== The problem ==
Go through the records and extract every line with the word "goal".

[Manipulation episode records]
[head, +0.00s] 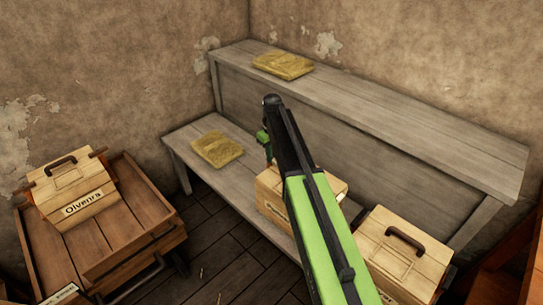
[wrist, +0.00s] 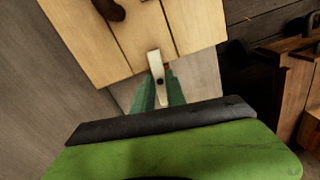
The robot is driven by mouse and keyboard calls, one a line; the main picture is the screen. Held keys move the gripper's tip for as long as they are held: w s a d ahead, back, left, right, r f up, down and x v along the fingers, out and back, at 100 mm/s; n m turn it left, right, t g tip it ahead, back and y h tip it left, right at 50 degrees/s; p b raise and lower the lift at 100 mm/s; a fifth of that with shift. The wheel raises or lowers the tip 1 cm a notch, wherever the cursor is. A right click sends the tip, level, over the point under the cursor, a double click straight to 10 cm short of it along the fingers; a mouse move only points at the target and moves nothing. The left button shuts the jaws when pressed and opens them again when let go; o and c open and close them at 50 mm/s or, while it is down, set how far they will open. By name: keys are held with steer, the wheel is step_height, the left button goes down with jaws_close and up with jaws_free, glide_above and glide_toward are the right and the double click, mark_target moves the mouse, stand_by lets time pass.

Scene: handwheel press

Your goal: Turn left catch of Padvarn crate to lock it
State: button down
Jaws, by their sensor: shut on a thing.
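The Padvarn crate (head: 270,184) is a pale wooden box on the lower bench, partly hidden behind my arm; only the start of its label shows. In the wrist view its plank lid (wrist: 105,42) fills the top, with part of a dark handle (wrist: 112,9) at the upper edge. A pale metal catch (wrist: 154,62) with a dark pivot sticks out from the lid's near edge, pointing toward me. My gripper (wrist: 161,82) has its green fingers on either side of the catch and is shut on it. In the head view the fingertips are mostly hidden behind my arm.
Another handled crate (head: 402,250) stands at the right on the bench. The Olvenra crate (head: 75,190) sits on a wooden cart (head: 135,225) at left. Yellow folded pads lie on the lower bench (head: 217,149) and upper shelf (head: 283,65). Dark floor (head: 215,235) lies between.

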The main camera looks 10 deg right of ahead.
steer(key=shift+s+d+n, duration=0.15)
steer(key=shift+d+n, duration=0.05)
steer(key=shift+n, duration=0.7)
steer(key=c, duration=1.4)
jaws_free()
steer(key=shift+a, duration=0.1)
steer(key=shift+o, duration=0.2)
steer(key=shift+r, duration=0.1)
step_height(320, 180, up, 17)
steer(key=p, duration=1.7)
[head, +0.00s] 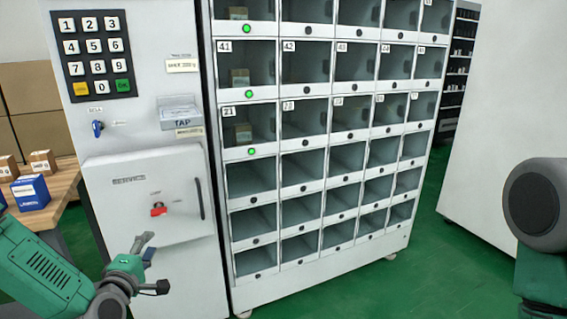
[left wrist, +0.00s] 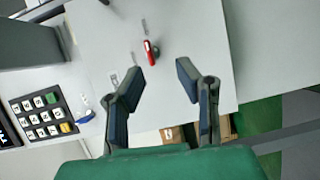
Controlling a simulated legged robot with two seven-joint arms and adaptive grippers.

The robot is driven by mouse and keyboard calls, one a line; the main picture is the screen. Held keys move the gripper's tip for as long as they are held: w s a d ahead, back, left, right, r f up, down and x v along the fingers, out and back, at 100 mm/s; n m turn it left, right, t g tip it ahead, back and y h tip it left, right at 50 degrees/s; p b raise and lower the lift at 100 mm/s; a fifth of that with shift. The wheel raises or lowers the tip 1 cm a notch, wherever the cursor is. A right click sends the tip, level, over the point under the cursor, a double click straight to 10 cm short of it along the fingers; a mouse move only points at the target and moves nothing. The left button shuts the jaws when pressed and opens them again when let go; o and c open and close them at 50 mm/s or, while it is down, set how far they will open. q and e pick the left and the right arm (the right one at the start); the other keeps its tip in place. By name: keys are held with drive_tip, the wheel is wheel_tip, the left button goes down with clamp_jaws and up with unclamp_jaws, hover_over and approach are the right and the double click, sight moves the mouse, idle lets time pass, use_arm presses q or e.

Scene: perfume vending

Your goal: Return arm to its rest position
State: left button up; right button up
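My left gripper (head: 150,262) is at the lower left of the head view, in front of the lower part of the vending machine's control panel (head: 185,262). Its two fingers are spread apart with nothing between them, as the left wrist view (left wrist: 160,80) also shows. The red switch (head: 158,210) on the panel door (head: 125,205) is above the gripper in the head view and beyond the fingertips in the left wrist view. My right arm (head: 540,215) shows only in part at the right edge of the head view; its gripper is out of sight.
The locker cabinet (head: 335,185) has several compartments; three at its left hold small boxes and have green lights. A keypad (head: 92,50) is at upper left. A wooden table (head: 62,180) carries a blue box (head: 30,192). Green floor (head: 420,270) is clear to the right.

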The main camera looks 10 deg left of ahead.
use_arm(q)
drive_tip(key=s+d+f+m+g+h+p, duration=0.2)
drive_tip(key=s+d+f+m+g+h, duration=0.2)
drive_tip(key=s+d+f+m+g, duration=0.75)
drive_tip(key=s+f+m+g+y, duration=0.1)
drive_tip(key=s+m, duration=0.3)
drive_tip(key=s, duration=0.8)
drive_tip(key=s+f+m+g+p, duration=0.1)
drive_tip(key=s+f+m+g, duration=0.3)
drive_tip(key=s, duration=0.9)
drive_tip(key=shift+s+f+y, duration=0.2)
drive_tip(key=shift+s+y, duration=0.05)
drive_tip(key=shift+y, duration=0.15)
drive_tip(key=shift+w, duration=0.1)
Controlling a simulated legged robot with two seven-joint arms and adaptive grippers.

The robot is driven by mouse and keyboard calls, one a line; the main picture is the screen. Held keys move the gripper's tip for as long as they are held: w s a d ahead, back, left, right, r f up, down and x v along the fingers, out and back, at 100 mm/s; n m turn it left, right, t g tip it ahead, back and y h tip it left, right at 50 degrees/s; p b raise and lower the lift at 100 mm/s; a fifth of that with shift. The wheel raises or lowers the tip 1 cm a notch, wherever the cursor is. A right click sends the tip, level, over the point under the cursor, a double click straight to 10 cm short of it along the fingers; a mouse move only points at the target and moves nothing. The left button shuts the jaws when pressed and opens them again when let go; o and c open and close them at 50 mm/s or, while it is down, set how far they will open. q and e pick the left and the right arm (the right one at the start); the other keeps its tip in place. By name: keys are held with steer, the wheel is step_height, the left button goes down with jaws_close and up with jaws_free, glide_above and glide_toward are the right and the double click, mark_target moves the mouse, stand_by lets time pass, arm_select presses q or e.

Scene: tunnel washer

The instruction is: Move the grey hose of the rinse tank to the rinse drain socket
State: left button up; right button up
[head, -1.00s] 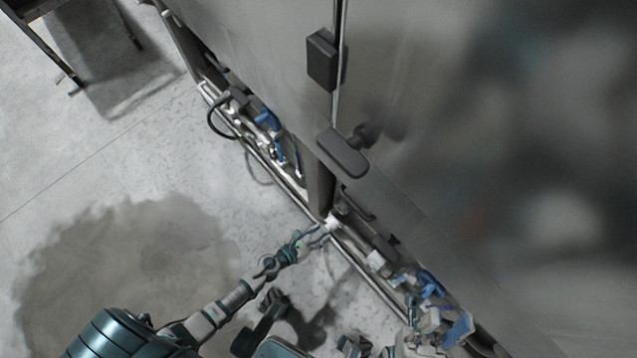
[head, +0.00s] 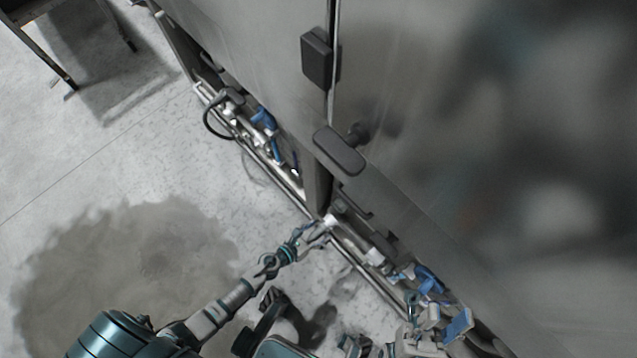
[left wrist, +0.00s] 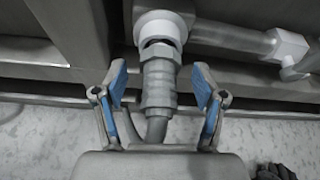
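In the left wrist view a grey hose end with a ribbed coupling (left wrist: 159,85) stands upright just below a white round socket (left wrist: 160,27). Its upper end meets the socket's dark opening; how deep it sits I cannot tell. My left gripper (left wrist: 160,88) is open, with one blue-padded finger on each side of the coupling and clear gaps between. In the head view my left gripper (head: 320,234) is low at the machine's base pipes, and the hose is too small to make out. My right gripper (head: 436,322) is at the lower right; its finger state is unclear.
A grey pipe with a white elbow (left wrist: 290,47) runs right of the socket. Blue valves (head: 264,118) and pipework line the machine's base. A dark handle (head: 340,150) juts from the steel panel. The floor (head: 110,150) at left is open, with a wet patch.

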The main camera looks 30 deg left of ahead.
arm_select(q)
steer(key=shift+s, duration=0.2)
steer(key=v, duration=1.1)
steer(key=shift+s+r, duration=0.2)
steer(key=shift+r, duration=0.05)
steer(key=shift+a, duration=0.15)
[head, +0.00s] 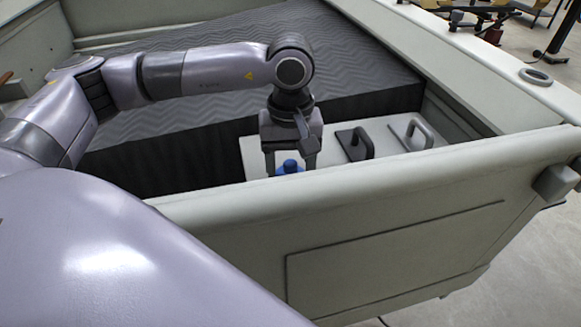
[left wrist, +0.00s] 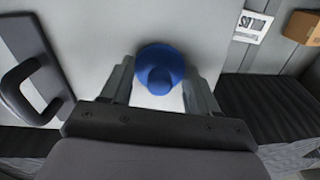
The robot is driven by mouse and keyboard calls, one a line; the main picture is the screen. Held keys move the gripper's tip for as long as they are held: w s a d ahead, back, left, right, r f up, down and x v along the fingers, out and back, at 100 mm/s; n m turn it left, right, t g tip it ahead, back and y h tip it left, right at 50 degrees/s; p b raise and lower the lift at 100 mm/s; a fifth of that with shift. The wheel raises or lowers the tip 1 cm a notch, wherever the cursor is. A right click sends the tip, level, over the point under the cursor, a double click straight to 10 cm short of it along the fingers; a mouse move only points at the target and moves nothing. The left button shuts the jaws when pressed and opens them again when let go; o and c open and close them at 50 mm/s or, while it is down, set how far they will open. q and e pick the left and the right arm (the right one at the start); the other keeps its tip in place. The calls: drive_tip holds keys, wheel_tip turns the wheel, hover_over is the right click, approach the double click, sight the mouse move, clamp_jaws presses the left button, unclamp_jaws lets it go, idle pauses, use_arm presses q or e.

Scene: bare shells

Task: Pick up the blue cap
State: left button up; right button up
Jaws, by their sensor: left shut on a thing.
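The blue cap (head: 290,167) shows between the fingers of my left gripper (head: 290,165) in the head view, behind the top edge of the pale wall. In the left wrist view the round blue cap (left wrist: 159,69) with a raised knob sits between the two fingers of the left gripper (left wrist: 160,88). The left gripper is shut on the cap, over a pale flat surface (left wrist: 95,35). I cannot tell whether the cap is clear of that surface. My right gripper is not in view.
A dark handle (head: 355,143) and a pale handle (head: 411,134) stand on the pale surface to the right of the gripper. The pale wall (head: 400,180) runs in front, and a black ridged block (head: 200,150) lies behind. A small printed label (left wrist: 253,26) lies at upper right in the wrist view.

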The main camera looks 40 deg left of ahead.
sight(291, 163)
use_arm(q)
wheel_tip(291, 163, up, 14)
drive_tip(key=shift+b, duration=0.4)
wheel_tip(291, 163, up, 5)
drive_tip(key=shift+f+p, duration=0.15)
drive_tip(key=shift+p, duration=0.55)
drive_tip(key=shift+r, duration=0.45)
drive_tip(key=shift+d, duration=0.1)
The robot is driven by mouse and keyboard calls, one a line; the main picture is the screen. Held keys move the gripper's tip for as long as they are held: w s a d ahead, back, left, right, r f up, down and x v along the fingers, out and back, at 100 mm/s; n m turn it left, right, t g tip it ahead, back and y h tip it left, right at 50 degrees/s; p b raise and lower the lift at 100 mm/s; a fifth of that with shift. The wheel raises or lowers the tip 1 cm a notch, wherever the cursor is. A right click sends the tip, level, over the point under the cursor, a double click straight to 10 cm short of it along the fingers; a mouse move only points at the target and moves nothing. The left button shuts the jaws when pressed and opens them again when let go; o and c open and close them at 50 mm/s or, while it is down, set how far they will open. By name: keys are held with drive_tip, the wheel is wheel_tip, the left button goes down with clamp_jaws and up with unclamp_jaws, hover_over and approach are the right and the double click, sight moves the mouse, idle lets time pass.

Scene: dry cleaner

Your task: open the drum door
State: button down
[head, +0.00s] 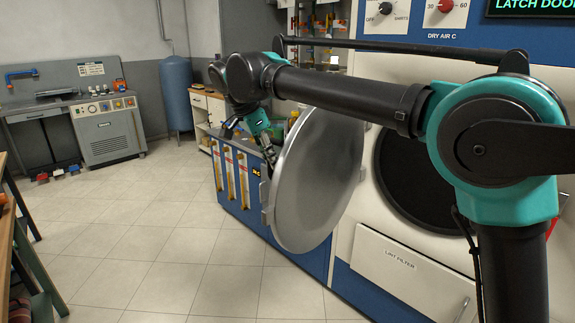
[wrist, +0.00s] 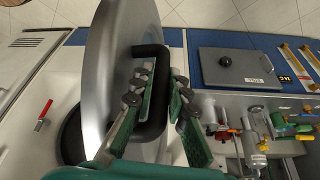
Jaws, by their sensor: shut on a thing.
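The drum door (head: 315,180) is a round grey metal disc, swung out from the white machine front with a wide angle between them. The dark round drum opening (head: 405,165) shows behind it, partly hidden by my arm. In the wrist view the door (wrist: 108,75) is seen nearly edge-on, with a black loop handle (wrist: 165,105) on its face. My gripper (wrist: 160,88) has one green finger inside the loop and one outside, shut on the handle's bar. In the head view my gripper (head: 270,155) is at the door's left edge, partly hidden.
A lint filter panel (head: 405,275) is below the opening. A blue cabinet with yellow gauges (head: 230,175) stands beside the door, bottles and fittings on top (wrist: 255,130). A red-handled valve (wrist: 42,115) is on the machine. The tiled floor (head: 150,240) in front is clear.

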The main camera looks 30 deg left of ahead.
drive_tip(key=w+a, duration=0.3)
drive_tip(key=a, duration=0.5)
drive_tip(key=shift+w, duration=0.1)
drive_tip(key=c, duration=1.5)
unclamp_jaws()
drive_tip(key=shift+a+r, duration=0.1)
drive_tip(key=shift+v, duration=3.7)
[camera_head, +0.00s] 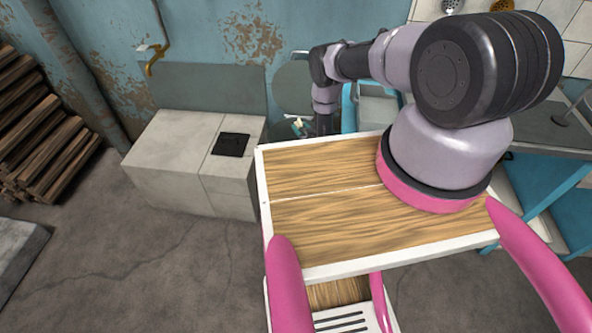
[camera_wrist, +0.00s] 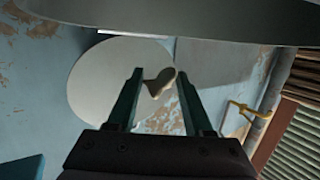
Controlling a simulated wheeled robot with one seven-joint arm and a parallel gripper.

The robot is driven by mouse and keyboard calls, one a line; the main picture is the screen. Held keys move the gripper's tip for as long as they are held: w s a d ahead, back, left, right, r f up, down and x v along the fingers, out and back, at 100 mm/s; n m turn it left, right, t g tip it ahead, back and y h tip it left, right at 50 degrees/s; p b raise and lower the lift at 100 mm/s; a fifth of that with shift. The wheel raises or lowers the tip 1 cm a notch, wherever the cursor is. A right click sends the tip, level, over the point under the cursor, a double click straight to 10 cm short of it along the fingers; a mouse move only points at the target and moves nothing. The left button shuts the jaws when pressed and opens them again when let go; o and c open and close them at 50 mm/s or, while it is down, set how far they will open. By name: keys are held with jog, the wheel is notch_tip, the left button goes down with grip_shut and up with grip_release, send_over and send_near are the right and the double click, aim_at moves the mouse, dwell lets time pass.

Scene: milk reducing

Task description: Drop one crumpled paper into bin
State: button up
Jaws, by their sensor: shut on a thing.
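In the head view my gripper end (camera_head: 322,124) points down beyond the wooden tray top, near the back wall, partly hidden behind the tray's far edge. I cannot make out a bin in either view.
A pale block counter (camera_head: 190,150) with a black square plate (camera_head: 231,145) stands left of my gripper. Stacked logs (camera_head: 40,125) are at the far left. A blue-framed table (camera_head: 545,205) is at right.

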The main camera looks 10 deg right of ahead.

== Task response ==
Your goal: Turn left catch of Padvarn crate to lock it
Your goal: Return arm to its rest position

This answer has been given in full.